The episode sparked a scramble across the US government to locate and investigate those people.

Two US officials also said that it spurred national security officials to ensure that immigration and intelligence authorities were appropriately monitoring anyone traveling from Tajikistan, Uzbekistan and Kazakhstan.

“I think what [the incident with the Uzbek nationals] did last summer was suggest central Asians are potentially a population of concern, given what we know about the global ISIS network right now,” the senior US official said.

In 2023, CBP reported 169 encounters with individuals identified as “potential matches” with names on the terrorism watch list.

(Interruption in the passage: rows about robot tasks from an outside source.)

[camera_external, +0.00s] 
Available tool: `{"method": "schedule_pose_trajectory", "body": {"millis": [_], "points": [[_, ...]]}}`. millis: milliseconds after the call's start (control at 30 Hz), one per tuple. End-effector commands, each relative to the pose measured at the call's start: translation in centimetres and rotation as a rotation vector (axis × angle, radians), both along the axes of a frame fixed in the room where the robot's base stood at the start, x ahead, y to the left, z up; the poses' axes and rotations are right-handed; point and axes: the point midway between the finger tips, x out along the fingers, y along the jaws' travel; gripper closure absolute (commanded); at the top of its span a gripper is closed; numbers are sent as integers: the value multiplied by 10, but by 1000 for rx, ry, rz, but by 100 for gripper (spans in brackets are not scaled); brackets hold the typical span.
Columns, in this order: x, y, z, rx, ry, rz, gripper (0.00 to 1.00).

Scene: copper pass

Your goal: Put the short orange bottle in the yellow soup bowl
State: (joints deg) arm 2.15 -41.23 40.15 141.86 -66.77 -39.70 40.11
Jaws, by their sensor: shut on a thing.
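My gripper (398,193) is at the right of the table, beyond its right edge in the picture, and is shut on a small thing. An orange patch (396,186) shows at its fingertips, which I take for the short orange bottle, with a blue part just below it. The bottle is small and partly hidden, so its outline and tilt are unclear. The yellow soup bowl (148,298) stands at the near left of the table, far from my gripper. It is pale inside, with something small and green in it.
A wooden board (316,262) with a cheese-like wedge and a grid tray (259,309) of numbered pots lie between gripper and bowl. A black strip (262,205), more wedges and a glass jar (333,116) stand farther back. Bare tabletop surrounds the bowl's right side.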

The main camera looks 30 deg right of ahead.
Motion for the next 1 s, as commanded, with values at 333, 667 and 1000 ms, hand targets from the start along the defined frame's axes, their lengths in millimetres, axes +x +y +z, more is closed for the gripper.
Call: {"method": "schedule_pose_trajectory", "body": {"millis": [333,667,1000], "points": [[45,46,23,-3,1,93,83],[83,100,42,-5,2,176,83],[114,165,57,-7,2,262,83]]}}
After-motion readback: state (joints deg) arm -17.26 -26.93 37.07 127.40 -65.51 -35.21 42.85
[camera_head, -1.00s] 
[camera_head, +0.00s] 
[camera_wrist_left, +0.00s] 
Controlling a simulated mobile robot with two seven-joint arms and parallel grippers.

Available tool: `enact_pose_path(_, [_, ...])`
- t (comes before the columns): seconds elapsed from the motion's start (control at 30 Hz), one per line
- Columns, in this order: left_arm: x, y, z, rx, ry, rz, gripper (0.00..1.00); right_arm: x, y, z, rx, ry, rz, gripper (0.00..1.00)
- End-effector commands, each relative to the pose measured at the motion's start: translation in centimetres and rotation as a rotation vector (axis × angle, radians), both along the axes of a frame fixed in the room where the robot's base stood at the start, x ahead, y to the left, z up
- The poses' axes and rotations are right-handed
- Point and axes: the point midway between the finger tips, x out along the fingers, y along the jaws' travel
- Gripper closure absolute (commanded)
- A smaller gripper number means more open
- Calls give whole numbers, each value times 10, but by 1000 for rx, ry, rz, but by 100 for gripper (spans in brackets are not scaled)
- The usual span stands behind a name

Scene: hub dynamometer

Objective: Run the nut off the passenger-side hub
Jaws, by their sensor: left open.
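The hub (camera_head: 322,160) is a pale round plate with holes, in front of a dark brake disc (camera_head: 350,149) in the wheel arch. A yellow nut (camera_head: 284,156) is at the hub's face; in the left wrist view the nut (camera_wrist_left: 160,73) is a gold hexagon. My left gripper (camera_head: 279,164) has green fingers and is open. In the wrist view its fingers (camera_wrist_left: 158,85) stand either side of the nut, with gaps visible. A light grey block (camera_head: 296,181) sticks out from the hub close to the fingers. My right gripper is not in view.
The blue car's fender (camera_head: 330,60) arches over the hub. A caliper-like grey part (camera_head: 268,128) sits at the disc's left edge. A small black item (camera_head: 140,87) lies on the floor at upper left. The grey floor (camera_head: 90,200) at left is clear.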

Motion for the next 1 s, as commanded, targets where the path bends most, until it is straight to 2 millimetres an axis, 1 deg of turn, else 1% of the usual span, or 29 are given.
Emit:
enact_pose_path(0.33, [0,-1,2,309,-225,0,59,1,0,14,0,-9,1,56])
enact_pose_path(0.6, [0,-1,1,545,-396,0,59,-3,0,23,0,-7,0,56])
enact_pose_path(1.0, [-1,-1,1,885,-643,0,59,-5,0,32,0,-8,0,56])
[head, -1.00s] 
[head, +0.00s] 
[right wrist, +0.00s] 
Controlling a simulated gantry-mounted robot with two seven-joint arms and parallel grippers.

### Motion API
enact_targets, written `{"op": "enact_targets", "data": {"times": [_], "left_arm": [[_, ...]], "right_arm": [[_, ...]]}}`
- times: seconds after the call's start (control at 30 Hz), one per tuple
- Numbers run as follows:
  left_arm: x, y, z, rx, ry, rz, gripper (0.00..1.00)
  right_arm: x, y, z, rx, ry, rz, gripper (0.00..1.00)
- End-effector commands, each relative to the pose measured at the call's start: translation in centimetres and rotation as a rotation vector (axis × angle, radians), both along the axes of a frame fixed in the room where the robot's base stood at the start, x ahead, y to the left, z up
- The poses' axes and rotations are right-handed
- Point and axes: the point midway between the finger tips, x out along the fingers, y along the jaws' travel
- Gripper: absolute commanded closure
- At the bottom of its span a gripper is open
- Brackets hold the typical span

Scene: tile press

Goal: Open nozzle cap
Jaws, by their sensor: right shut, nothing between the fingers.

But that’s not necessarily a reliable gauge of the number of actual terrorists who may be trying to enter the United States, US officials argue. When a name pings on a terror watch list, it could mean any number of things: a person could have a very loose, attenuated connection to a known terrorist. Or they could belong to a legacy terror group — like the FARC — that isn’t known for conducting attacks on US soil. Or they could simply have a similar name as a person of legitimate concern.

That’s what happened with the Jordanian national who was arrested at the gates of the US Marines base at Quantico earlier this year, two US officials said. Although his name returned a hit against one of the watch lists, it turned out to be a “bad match,” according to the senior US official.

The blending of criminality and terrorism in poor countries — like Tajikistan — can also prove incredibly difficult for law enforcement officials to unravel. A person may have regular contact with a family member who has done some paid work for ISIS, for example, without themselves sharing any sympathy for the group.

But, Clarke said, the risk is there: “Crushing poverty [and] an extremely religious population that’s suppressed by its leaders — it’s almost a perfect formula for exporting jihadists.”

Said one law enforcement source: “It’s become cliché, but remains absolutely true: We may be done with ISIS, but ISIS isn’t done with us.”